#### Task data ####
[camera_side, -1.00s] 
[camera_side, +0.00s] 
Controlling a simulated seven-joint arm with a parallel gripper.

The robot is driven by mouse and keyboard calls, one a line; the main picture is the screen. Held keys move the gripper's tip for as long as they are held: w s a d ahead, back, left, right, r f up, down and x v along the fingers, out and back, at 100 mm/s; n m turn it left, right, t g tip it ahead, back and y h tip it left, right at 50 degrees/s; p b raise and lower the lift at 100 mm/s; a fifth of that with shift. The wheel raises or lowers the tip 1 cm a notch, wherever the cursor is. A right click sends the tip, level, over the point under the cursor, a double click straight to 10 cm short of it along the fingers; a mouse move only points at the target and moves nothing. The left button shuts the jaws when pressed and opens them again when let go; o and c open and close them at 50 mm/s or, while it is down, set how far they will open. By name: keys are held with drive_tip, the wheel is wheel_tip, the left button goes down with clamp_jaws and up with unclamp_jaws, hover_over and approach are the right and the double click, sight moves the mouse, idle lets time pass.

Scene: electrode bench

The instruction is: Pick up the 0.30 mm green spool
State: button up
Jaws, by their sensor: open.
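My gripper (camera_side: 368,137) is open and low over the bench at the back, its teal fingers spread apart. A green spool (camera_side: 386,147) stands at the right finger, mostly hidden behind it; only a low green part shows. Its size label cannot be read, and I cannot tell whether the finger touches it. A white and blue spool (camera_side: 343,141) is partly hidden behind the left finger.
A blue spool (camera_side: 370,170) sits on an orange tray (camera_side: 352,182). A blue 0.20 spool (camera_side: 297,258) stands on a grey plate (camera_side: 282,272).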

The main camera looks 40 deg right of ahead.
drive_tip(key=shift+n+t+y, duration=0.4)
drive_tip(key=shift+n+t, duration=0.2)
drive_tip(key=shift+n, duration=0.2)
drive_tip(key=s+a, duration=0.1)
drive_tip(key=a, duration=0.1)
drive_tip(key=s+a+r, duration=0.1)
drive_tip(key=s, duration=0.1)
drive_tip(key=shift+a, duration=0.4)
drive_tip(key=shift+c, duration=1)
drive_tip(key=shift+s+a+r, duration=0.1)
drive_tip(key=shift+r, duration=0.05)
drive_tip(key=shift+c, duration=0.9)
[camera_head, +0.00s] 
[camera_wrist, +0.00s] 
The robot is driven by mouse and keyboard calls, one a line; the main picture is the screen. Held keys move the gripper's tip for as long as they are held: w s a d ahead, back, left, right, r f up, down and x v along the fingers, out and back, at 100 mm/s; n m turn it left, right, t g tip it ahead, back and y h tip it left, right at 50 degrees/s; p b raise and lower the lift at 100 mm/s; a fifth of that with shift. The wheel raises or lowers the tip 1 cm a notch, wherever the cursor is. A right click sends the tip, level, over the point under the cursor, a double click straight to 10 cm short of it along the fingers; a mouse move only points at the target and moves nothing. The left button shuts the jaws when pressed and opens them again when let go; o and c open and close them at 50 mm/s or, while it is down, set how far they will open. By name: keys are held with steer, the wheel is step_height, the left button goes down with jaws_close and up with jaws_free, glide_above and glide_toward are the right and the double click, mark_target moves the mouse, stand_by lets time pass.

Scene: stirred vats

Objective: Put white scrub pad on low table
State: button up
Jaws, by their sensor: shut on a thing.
####
**The request:** Give back the data above exactly as it appears.

**Solution to the problem:**
[camera_side, -1.00s] 
[camera_side, +0.00s] 
Controlling a simulated seven-joint arm with a parallel gripper.

The robot is driven by mouse and keyboard calls, one a line; the main picture is the screen. Held keys move the gripper's tip for as long as they are held: w s a d ahead, back, left, right, r f up, down and x v along the fingers, out and back, at 100 mm/s; n m turn it left, right, t g tip it ahead, back and y h tip it left, right at 50 degrees/s; p b raise and lower the lift at 100 mm/s; a fifth of that with shift. The wheel raises or lowers the tip 1 cm a notch, wherever the cursor is. A right click sends the tip, level, over the point under the cursor, a double click straight to 10 cm short of it along the fingers; a mouse move only points at the target and moves nothing. The left button shuts the jaws when pressed and opens them again when let go; o and c open and close them at 50 mm/s or, while it is down, set how far they will open. By name: keys are held with drive_tip, the wheel is wheel_tip, the left button goes down with clamp_jaws and up with unclamp_jaws, hover_over and approach are the right and the double click, sight moves the mouse, idle lets time pass.

Scene: electrode bench

The instruction is: Pick up the 0.30 mm green spool
State: button up
Jaws, by their sensor: open.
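My gripper (camera_side: 368,137) is open and low over the bench at the back, its teal fingers spread apart. A green spool (camera_side: 386,147) stands at the right finger, mostly hidden behind it; only a low green part shows. Its size label cannot be read, and I cannot tell whether the finger touches it. A white and blue spool (camera_side: 343,141) is partly hidden behind the left finger.
A blue spool (camera_side: 370,170) sits on an orange tray (camera_side: 352,182). A blue 0.20 spool (camera_side: 297,258) stands on a grey plate (camera_side: 282,272).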

The main camera looks 40 deg right of ahead.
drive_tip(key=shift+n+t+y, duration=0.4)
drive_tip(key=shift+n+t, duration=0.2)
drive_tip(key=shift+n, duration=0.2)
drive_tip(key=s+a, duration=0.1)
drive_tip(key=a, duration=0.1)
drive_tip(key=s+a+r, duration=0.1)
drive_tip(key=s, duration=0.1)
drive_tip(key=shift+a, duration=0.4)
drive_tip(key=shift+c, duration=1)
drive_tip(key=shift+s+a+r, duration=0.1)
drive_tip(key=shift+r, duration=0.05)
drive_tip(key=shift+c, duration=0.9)
[camera_head, +0.00s] 
[camera_wrist, +0.00s] 
The robot is driven by mouse and keyboard calls, one a line; the main picture is the screen. Held keys move the gripper's tip for as long as they are held: w s a d ahead, back, left, right, r f up, down and x v along the fingers, out and back, at 100 mm/s; n m turn it left, right, t g tip it ahead, back and y h tip it left, right at 50 degrees/s; p b raise and lower the lift at 100 mm/s; a fifth of that with shift. The wheel raises or lowers the tip 1 cm a notch, wherever the cursor is. A right click sends the tip, level, over the point under the cursor, a double click straight to 10 cm short of it along the fingers; a mouse move only points at the target and moves nothing. The left button shuts the jaws when pressed and opens them again when let go; o and c open and close them at 50 mm/s or, while it is down, set how far they will open. By name: keys are held with steer, the wheel is step_height, the left button goes down with jaws_close and up with jaws_free, glide_above and glide_toward are the right and the double click, mark_target moves the mouse, stand_by lets time pass.

Scene: stirred vats

Objective: Put white scrub pad on low table
State: button up
Jaws, by their sensor: shut on a thing.

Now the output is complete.